Much has transpired since the Washington Capitals and Philadelphia Flyers last met at the Spectrum almost three months ago, although no event compares to the tragic automobile accident on Nov. 10 that resulted in the death of Philadelphia goalie Pelle Lindbergh.

The Flyers have maintained their composure, and they enter tonight's game in Philadelphia still clinging to the Patrick Division lead, four points in front of Washington.

History in this matchup of the NHL's top two defensive teams would appear to favor the Flyers. They won the only meeting this season, 4-2, after posting a 5-1-1 mark against the Capitals a year ago.

Momentum is on Washington's side. The Capitals, who trailed by 10 points on New Year's Eve, take a four-game winning streak to Philadelphia, along with the knowledge that, with a game in hand, a victory would create a virtual deadlock for first place.

Despite such lofty implications and the added incentive that these two teams are the only realistic challengers to Edmonton for the overall regular-season title and the $200,000 that goes with it, the Capitals are treating the game more as a prelude to future competition than as a critical confrontation.

During yesterday's practice at Mount Vernon, the Capitals placed special emphasis on breakout variations. Last season, much of the Flyers' success came from adept forechecking that kept Washington in its own end.

"The important thing tomorrow is that we learn something from the game about our team and about the Philadelphia Flyers," said Coach Bryan Murray. "We'd love to win in their building, but this is just a game at the 40-game mark of the regular season.

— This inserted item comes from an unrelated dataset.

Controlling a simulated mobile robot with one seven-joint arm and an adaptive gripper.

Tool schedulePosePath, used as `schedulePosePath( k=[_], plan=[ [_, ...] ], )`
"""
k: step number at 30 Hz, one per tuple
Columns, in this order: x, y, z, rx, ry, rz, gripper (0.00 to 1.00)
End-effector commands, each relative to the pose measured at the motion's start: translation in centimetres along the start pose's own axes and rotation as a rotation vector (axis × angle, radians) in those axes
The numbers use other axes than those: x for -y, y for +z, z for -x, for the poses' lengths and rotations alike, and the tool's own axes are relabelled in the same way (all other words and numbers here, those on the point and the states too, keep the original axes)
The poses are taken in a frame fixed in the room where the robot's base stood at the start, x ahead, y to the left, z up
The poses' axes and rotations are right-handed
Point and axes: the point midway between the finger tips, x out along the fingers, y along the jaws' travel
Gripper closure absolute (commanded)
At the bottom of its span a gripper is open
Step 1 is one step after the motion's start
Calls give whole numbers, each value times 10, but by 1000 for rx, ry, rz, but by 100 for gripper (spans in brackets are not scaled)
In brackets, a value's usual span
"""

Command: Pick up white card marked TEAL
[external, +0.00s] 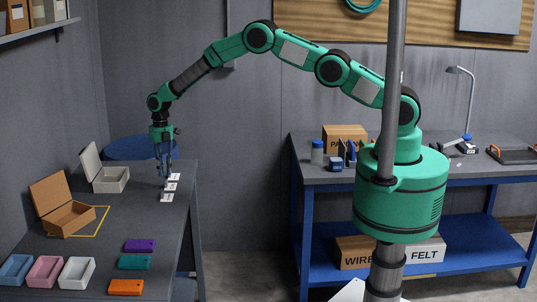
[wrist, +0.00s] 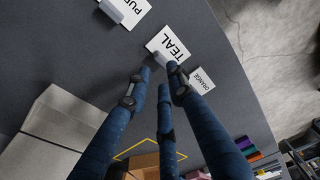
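The white card marked TEAL (wrist: 167,43) lies on the dark grey table in the wrist view, between two other cards, with a small grey block at its edge. In the external view it appears to be the middle card (external: 171,187), its print too small to read. My gripper (wrist: 158,76) has dark blue fingers, spread apart with nothing visibly held. One fingertip overlaps the TEAL card's lower edge in the picture; contact cannot be told. In the external view my gripper (external: 164,173) points down just beside the cards.
A card starting "PU" (wrist: 134,10) and one marked ORANGE (wrist: 202,79) flank it. An open cardboard box (external: 72,218) and an open grey box (external: 112,180) stand left. Purple (external: 140,245), teal (external: 135,262) and orange (external: 126,287) pieces lie nearer. The table edge is close.

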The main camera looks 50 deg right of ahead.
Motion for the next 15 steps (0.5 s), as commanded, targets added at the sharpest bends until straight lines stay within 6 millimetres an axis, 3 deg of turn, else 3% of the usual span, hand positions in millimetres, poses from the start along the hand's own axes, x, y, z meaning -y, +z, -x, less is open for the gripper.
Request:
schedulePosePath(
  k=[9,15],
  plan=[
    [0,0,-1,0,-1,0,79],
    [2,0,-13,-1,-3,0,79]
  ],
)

"I want the team to play well and do the things we're capable of doing. We'll try a couple of things against them, see their reaction and our ability to execute against them. Then the coaching staff should learn what we can do and what they do to offset us.

"We have six more games against them and they're not the team we figure to meet in the first round of the playoffs, so there will be a lot of hockey before we get into the games that really mean something."

Still, the Capitals feel the need to raise their level of play beyond that of recent weeks, when they have experienced problems coming out of their end of the ice against lesser opponents.

"We have to move the puck easily and get out of our end cleanly," said captain Rod Langway. "Their asset is forechecking and capitalizing on turnovers. If we give them a second chance in our end, they'll bury us.

"Every time we play Philly and the Islanders, it's an important game emotionally and standing-wise. We have a lot more games to come, but the season is winding down and the playoffs are around the corner. We'd better get ourselves ready for the big games."

The Flyers, idle since losing, 2-1, in St. Louis Saturday, are in top condition.

Washington, however, probably will be forced to play without center Alan Haworth, whose 19-goal, 41-point season has been a key factor in the Capitals' improvement. Haworth skated yesterday, but he is still shaky from the effects of the concussion he suffered Saturday, when he was elbowed in the face by New Jersey defenseman Bob Lorimer. Left wing Jorgen Pettersson was excused from practice because he was not feeling well, but he vowed to be in uniform tonight.

"It wasn't bad today, but we'll have to wait and see tomorrow," Haworth said. "A big factor is that I haven't eaten much. I'm just reaching the stage where my stomach can handle food. It's a big game tomorrow, so we'll see."

If Haworth cannot play, and Murray called him "pretty doubtful," Bob Gould, the hero of Tuesday's 4-3 victory over Detroit, will center Greg Adams and Craig Laughlin. Peter Andersson once again would be asked to center the fourth line of Gaetan Duchesne and Ed Kastelic and also would see some time on defense.

"Peter is versatile enough to play just about anywhere," Murray said. "It's too bad for him, because he wants to play defense, but we need him to fill that role."

Since Andersson has played every position except goalie, he was asked if that came next and replied, "I need a big raise on my contract if he wants to put me there."

Goaltending, of course, is one area in which the Capitals are solid. Al Jensen, a loser only once in his last 14 decisions, will face the Flyers tonight. His goals-against mark of 2.85 ranks second in the NHL.

The No. 1 man is Lindbergh's successor, Bob Froese. However, there is speculation that his 2.64 mark is more the result of the Flyers' overpowering forechecking than his own skill. Froese was criticized for bad goals in recent losses to Edmonton and St. Louis.